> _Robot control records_
/---

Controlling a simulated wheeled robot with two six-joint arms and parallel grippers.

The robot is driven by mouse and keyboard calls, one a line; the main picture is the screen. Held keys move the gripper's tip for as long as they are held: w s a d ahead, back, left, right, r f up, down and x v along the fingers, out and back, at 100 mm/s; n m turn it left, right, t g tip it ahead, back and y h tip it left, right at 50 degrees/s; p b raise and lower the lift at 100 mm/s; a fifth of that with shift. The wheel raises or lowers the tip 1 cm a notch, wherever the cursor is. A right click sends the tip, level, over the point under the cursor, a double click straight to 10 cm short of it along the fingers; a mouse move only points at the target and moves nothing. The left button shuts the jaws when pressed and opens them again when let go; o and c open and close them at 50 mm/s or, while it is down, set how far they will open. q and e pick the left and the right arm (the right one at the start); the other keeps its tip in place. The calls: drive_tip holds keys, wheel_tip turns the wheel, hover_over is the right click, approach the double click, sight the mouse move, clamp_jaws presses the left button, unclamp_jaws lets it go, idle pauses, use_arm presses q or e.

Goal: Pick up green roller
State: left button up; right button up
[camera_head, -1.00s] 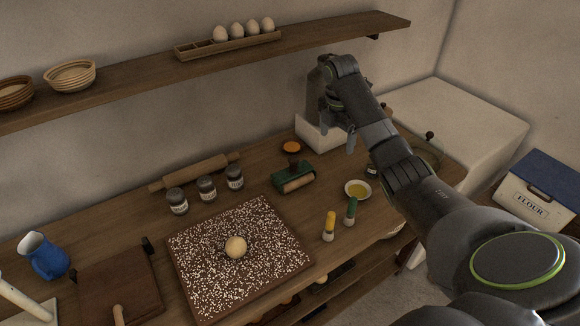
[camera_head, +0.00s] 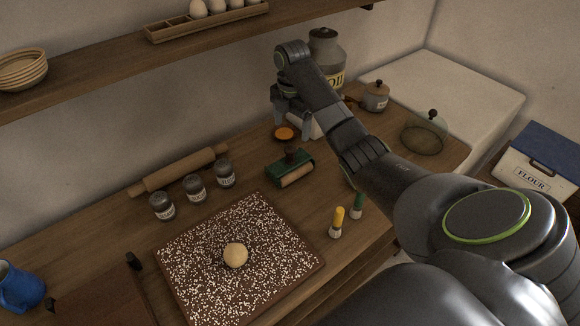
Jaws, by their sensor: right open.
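The green roller (camera_head: 291,168) lies on the wooden counter behind the speckled board. It has a green frame, a pale wooden cylinder along its front and a dark upright grip. My right gripper (camera_head: 292,124) is open and points down, just behind and above the roller in the picture. Nothing shows between its fingers as held, and it appears apart from the roller. My left gripper is out of view.
A small orange-topped thing (camera_head: 284,133) sits just behind the roller, by my fingers. Three jars (camera_head: 195,188) and a rolling pin (camera_head: 178,170) lie left. A yellow-topped bottle (camera_head: 338,222) stands front right. An oil crock (camera_head: 327,58) stands behind my wrist.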

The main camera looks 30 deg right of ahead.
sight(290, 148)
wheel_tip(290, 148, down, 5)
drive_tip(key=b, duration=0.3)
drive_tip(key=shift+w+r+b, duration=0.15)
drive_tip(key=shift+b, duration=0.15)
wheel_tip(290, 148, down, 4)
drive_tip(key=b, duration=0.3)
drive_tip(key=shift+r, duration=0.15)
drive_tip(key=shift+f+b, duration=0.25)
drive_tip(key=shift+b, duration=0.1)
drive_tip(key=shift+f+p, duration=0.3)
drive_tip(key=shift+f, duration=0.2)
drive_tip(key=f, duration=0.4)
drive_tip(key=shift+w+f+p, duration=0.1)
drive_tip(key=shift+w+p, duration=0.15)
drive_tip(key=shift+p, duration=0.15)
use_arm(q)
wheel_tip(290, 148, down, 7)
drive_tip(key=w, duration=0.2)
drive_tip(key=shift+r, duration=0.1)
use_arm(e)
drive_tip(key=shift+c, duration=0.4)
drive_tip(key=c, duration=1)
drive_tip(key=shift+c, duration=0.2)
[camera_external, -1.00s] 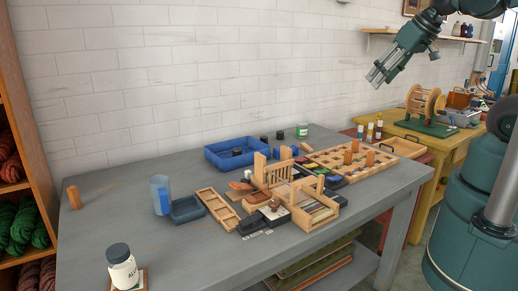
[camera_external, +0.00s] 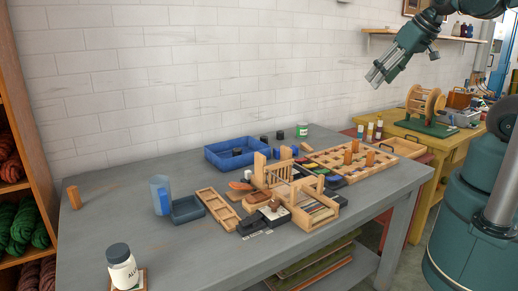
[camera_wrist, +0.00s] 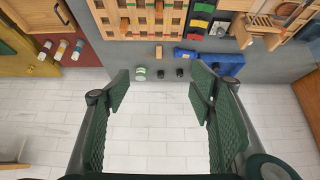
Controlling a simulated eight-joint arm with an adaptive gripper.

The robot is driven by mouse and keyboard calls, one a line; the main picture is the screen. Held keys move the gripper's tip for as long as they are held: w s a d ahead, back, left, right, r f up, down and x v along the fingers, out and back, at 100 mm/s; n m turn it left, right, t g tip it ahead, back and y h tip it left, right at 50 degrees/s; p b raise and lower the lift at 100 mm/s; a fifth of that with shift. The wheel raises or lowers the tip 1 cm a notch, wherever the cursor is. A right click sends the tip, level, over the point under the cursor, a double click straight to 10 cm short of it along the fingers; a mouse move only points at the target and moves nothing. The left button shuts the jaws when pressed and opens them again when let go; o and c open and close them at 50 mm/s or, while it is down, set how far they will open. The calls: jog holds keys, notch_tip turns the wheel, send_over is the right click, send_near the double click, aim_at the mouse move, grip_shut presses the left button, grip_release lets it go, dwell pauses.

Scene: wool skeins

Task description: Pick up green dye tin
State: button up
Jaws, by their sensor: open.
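The green dye tin (camera_external: 301,131), small with a green and white body, stands near the back edge of the grey table. In the wrist view the tin (camera_wrist: 140,74) shows beyond the space between my fingers, nearer the left one. My gripper (camera_external: 375,79) is raised well above the table, to the right of the tin and apart from it. Its two fingers (camera_wrist: 160,88) are spread wide with nothing between them.
Small dark pots (camera_external: 280,135) stand left of the tin, beside a blue tray (camera_external: 209,155). A wooden compartment tray (camera_external: 385,158) lies to its right, a small wooden loom (camera_external: 300,207) in front. The white brick wall (camera_external: 190,70) rises close behind.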

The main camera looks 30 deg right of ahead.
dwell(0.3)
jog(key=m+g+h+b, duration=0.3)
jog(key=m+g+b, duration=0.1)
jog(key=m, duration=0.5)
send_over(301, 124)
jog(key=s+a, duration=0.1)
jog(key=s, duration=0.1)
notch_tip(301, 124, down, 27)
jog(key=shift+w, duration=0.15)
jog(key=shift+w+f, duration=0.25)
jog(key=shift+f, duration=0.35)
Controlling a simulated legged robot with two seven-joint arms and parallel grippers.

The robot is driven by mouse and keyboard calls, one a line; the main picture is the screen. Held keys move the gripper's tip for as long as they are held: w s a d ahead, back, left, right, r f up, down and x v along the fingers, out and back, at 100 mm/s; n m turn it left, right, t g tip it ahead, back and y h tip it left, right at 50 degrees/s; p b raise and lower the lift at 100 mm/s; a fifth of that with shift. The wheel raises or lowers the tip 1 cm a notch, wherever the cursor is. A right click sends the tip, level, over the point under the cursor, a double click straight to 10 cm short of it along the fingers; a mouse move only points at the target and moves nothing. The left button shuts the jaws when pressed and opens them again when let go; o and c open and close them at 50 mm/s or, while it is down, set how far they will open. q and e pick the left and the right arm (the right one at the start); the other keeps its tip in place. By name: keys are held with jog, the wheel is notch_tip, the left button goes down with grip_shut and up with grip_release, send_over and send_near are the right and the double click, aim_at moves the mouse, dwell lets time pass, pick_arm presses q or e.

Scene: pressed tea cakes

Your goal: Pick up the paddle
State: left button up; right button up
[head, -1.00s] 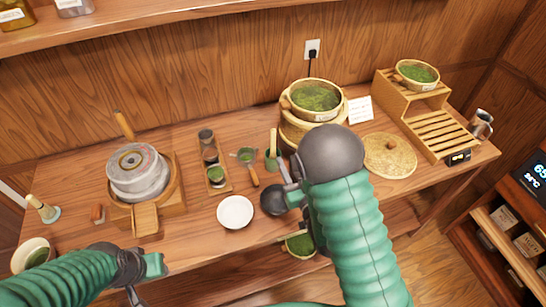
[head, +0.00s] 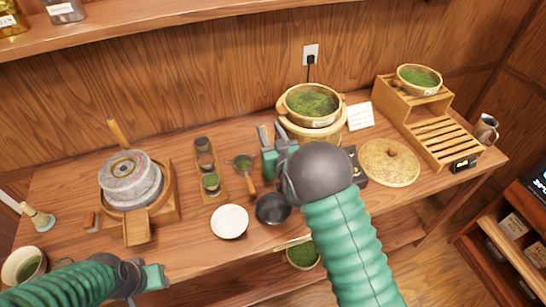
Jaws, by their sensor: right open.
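I cannot make out the paddle now. A second ago an upright tan wooden piece stood by a small green cup, left of the steamer; that spot is now covered by my right gripper (head: 272,136). This gripper is open, its two grey fingers pointing toward the back wall with a gap between them and nothing visible in it. Its dark wrist and green arm hide the table to the right and below. My left gripper (head: 146,284) is low at the left front; its fingers are mostly out of view.
A bamboo steamer (head: 312,128) with green leaf stands just right of my right gripper. A dark bowl (head: 272,209), white bowl (head: 229,221) and wooden-handled strainer (head: 246,172) lie nearby. A stone mill (head: 131,182) stands left, a round woven lid (head: 389,165) right.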

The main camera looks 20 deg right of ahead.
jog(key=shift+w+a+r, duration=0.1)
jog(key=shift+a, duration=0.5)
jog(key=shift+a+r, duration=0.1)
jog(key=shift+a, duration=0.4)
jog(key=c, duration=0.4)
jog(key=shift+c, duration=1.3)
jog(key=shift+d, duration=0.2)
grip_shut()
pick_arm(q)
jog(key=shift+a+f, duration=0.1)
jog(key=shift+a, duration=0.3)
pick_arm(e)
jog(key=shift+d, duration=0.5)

\---

> _Exercise brief_
List all lines from the entries that include the word "simulated".

> _Worked answer_
Controlling a simulated wheeled robot with two six-joint arms and parallel grippers.
Controlling a simulated eight-joint arm with an adaptive gripper.
Controlling a simulated legged robot with two seven-joint arms and parallel grippers.

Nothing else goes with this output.